Kılıçdaroğlu/Almanya ilişkileri

Avrupa da gazeteciler, "yaz deliği" diye bir terim kullanır ve üçüncü sayfa haberlerini bile sürmanşetten verirler! 

Rahatlar! Siyasiler de tatilde, olay da yok...Yaz deliği işte!

Ama heyhat, bizde öyle mi? Ya kendi içimizden olarak gözüken birileri densiz densiz konuşup bir anda ortalığı velveleye verir, ya hiç bitmeyen laiklik mevzuları, kılık kıyafet konuları başlar, ya da bu ülkenin Ana muhalefet lideri, Alman dergisine "Türkiye de can güvenliği yok" der ve hemen ertesi gün Antalya da "çok güvenli bir yer" diye, 20 saat içinde çark eder! 

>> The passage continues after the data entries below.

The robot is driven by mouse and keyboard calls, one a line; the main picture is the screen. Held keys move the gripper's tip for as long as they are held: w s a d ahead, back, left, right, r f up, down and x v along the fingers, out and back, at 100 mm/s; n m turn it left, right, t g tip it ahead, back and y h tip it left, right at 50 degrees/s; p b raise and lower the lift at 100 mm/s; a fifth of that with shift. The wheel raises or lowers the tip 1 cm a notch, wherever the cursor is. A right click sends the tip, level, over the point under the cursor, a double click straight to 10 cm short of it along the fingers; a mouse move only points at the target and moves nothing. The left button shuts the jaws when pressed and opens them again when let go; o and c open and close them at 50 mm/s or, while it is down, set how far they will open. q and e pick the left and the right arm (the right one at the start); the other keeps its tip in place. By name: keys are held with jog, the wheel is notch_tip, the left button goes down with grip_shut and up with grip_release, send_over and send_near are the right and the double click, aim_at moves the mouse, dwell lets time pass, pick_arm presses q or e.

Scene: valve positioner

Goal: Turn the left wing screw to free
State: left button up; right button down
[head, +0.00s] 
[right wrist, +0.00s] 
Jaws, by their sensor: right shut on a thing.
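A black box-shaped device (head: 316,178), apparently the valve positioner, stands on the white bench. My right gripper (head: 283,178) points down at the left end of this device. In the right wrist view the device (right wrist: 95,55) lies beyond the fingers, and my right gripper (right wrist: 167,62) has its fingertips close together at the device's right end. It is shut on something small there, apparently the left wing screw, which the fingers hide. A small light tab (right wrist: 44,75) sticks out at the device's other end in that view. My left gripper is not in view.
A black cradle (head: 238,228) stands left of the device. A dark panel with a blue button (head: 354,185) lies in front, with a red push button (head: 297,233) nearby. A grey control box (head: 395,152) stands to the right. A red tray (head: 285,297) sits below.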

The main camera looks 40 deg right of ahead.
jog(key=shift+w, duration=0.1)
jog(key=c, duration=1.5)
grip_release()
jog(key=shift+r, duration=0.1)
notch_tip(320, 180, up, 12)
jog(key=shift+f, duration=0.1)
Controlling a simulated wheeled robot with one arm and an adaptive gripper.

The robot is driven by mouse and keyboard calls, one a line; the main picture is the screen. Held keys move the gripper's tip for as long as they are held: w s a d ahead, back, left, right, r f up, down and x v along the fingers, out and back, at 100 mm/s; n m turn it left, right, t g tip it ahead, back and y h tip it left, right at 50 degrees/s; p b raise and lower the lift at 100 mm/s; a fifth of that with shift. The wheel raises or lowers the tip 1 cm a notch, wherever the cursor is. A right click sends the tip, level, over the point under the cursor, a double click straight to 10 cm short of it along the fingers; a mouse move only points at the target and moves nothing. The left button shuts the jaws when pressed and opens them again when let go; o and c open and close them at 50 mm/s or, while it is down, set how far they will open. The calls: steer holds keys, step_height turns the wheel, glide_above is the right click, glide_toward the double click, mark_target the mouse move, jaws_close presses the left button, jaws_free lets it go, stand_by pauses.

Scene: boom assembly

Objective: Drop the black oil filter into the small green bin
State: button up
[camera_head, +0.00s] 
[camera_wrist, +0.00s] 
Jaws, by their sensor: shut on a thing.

Evet, konumuz da aslında tam da bu zattı zaten değil mi? 

CHP'nin başına gelmiş geçmiş en beceri özürlü Genel Başkanı!

Bu zat, zaten uzun zamandan beri, aslında kimin çıkarlarına hizmet ediyor, biliyoruz tabii! Batı'nın, özellikle de Almanya'nın!

Kankisi Schulz da SPD'nin başına geçince, "Türkiye'deki kardeş partimiz CHP ile Demokrasiyi nasıl güçlendiririz, onun planlarını yapacağız" demekten hiç de çekinmedi!

İşte o meşhur "adalet" yürüyüşü sonrası Kılıçdaroğlu'nun iki hafta boyunca karabatak olmasının sebebi tam da bu olsa gerek! 

Almanya'dan gelen yeni kaos planlarının detaylarını görüştü! Sessiz sedasız, gayri resmi! 

Emirler'ini aldı ve hemen işe koyuldu! 

Atatürk büstüne saldırmalar, kıyafetime dokunmalar, Maçka parkı meselesi, 2019 da sayın Cumhurbaşkanını devirme fantezileri ve sonunda, Türkiye'yi güvensiz bir muz cumhuriyeti ilanı! 

Bunların hepsinin Almanya'da muadili, Sigmar Gabriel ve Martin Schulz ve mecburen de Angela Markel!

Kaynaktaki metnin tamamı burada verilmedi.